PROBLEM TO SOLVE: From the entries below, copy exactly the lines from the one that contains "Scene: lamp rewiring" through the one that contains "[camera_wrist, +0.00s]", both included, and only those.

ENTRIES PROVIDED:
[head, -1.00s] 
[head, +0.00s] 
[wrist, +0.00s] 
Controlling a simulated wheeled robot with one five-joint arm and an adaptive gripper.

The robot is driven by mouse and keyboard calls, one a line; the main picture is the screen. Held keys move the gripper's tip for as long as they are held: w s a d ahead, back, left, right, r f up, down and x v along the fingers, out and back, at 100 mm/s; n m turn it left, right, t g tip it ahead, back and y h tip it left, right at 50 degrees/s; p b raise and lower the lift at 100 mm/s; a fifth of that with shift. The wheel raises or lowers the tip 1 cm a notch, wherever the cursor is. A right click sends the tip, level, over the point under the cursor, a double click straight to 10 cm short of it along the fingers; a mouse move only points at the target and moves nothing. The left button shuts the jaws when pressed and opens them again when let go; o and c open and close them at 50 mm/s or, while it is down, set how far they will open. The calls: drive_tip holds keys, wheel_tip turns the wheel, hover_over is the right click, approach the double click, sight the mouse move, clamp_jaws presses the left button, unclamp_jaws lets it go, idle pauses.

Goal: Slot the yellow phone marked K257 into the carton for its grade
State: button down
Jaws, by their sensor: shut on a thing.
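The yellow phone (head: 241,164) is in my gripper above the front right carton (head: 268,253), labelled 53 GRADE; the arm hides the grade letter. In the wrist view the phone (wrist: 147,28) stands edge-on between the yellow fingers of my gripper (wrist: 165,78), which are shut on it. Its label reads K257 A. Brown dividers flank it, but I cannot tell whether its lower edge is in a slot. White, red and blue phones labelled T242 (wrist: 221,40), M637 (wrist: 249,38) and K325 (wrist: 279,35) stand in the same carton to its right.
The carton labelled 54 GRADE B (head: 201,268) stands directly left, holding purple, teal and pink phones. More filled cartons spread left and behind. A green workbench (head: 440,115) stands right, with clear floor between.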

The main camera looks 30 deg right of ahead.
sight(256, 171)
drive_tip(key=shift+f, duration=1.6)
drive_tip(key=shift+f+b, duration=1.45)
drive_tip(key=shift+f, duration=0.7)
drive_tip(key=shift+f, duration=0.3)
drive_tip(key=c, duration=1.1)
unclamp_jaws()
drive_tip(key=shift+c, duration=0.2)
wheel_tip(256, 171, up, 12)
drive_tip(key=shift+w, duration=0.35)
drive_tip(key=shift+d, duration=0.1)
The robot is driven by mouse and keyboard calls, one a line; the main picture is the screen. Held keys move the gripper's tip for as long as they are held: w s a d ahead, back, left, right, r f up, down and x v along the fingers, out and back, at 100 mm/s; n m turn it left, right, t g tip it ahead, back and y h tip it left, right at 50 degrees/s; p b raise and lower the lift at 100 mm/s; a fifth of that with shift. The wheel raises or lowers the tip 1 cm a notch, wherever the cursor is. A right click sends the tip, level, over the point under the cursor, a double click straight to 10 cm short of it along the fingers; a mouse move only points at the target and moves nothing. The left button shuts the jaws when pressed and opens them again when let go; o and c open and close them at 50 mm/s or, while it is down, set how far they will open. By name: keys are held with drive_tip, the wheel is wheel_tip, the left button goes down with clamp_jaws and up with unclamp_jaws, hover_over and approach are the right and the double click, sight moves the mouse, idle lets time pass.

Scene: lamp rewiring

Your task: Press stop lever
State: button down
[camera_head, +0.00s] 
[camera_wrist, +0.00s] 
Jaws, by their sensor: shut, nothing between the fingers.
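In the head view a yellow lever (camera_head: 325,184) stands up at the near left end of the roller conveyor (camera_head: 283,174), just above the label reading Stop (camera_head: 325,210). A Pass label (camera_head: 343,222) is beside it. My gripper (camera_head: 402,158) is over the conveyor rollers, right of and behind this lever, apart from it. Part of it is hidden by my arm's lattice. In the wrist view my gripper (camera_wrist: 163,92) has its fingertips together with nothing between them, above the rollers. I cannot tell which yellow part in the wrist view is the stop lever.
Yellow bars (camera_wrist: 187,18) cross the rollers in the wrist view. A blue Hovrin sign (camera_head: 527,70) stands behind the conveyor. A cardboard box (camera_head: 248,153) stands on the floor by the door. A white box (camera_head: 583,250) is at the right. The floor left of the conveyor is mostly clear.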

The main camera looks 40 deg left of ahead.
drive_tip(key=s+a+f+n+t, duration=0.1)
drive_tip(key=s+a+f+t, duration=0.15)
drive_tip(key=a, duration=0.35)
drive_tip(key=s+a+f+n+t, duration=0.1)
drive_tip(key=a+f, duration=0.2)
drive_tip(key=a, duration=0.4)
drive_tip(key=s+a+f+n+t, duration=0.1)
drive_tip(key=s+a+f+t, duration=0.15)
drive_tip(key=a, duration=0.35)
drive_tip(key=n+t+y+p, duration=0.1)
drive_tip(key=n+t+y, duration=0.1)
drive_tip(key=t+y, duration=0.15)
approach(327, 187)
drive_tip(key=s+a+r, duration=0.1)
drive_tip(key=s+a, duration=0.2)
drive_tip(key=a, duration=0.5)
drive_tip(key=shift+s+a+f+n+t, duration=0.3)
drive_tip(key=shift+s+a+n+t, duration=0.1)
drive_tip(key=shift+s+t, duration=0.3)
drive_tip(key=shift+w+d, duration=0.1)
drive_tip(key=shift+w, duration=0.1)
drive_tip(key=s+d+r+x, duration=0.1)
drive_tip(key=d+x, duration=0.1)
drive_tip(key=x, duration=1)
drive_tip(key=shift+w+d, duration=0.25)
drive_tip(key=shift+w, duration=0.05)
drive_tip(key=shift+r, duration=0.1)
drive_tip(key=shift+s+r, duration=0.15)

ANSWER TO THIS PROBLEM:
Scene: lamp rewiring

Your task: Press stop lever
State: button down
[camera_head, +0.00s] 
[camera_wrist, +0.00s] 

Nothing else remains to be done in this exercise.